La risposta qual è ? È semplicemente riaccentrare ? Credo di no, vorrei citare qui quanto ha dichiarato il viceministro Morando, il 23 luglio scorso, in occasione della relazione annuale al Parlamento e al Governo da parte del CNEL sui livelli e qualità dei servizi erogati dalle pubbliche amministrazioni centrali e locali a imprese e cittadini che poi è l'obiettivo che i costituenti danno a questi strumenti della sovranità statale e delle autonomie. Dice il viceministro Morando: i dati ci dicono che la sanità italiana è di eccellenza mondiale – salto le precisazioni e vado solo ai punti fondamentali – questo contrasta con una marea di luoghi comuni; sicuramente quando si parla di sanità italiana si parla di un risultato medio che all'interno del Paese presenta grandi disparità e anche possibilità di miglioramento, ma è sicuro che se c’è un settore della pubblica amministrazione, in Italia, che regge magnificamente la comparazione internazionale è la sanità, mentre c’è un settore come la giustizia che ci dice che siamo in un disastro mondiale. Il cattivo funzionamento della giustizia poi fa abbassare tragicamente la produttività totale dei fattori e la performance del sistema economico nel suo complesso. 
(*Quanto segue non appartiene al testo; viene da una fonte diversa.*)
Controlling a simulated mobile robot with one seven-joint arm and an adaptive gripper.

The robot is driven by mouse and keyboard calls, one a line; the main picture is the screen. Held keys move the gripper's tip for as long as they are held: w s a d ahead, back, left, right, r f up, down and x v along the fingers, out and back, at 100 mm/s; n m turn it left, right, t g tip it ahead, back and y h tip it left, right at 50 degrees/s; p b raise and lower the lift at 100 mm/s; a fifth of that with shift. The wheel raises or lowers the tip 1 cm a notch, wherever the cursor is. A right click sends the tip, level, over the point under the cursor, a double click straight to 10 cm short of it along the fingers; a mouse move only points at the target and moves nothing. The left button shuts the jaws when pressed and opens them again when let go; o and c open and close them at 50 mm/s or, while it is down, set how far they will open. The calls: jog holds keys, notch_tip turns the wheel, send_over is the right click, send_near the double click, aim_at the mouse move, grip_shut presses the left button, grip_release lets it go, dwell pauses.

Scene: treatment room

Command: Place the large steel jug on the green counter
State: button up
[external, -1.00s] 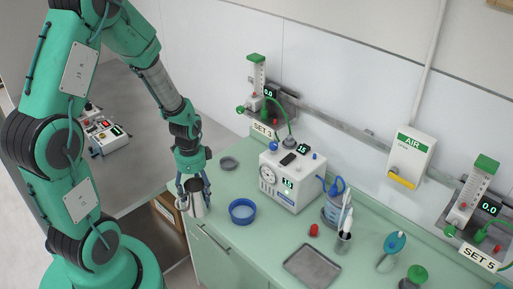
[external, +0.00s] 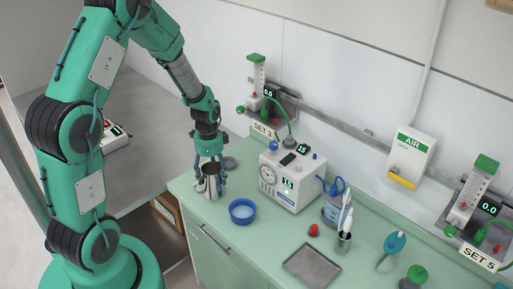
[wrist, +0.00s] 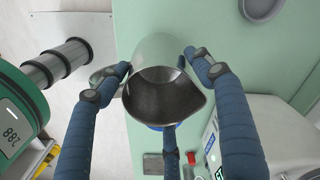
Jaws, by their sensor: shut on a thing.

Allora, e lo dice il viceministro Morando, è un luogo comune che questo decentramento, questo nuovo Titolo V non funzioni. Io non ho ragioni per difendere le regioni ma se guardiamo la sanità e la giustizia dobbiamo comparare costi e risultati: la giustizia è un servizio assolutamente centralizzato, organizzato alla dimensione dello Stato centrale per tutti i suoi aspetti fondamentali; per la sanità, obiettivamente, è vero il contrario. Ora la teoria secondo cui in periferia non funziona niente, mentre un servizio centralizzato sarà perciò stesso magnifico è un classico pregiudizio. In questo pregiudizio non dobbiamo assolutamente cadere mentre riformiamo il Titolo V della Costituzione e, anche qua, richiamando un personaggio che mi sta particolarmente a cuore; come diceva il Cattaneo, non si tratta qui di trovare una risposta ai diritti fondamentali dei cittadini semplicemente accentrando o decentrando di più, ma «si tratta di coordinare la vera e attuale vita legislativa degli Stati italiani – diceva lui allora, oggi potremmo dire delle regioni e dello Stato – a un principio di progresso comune e nazionale finalmente». 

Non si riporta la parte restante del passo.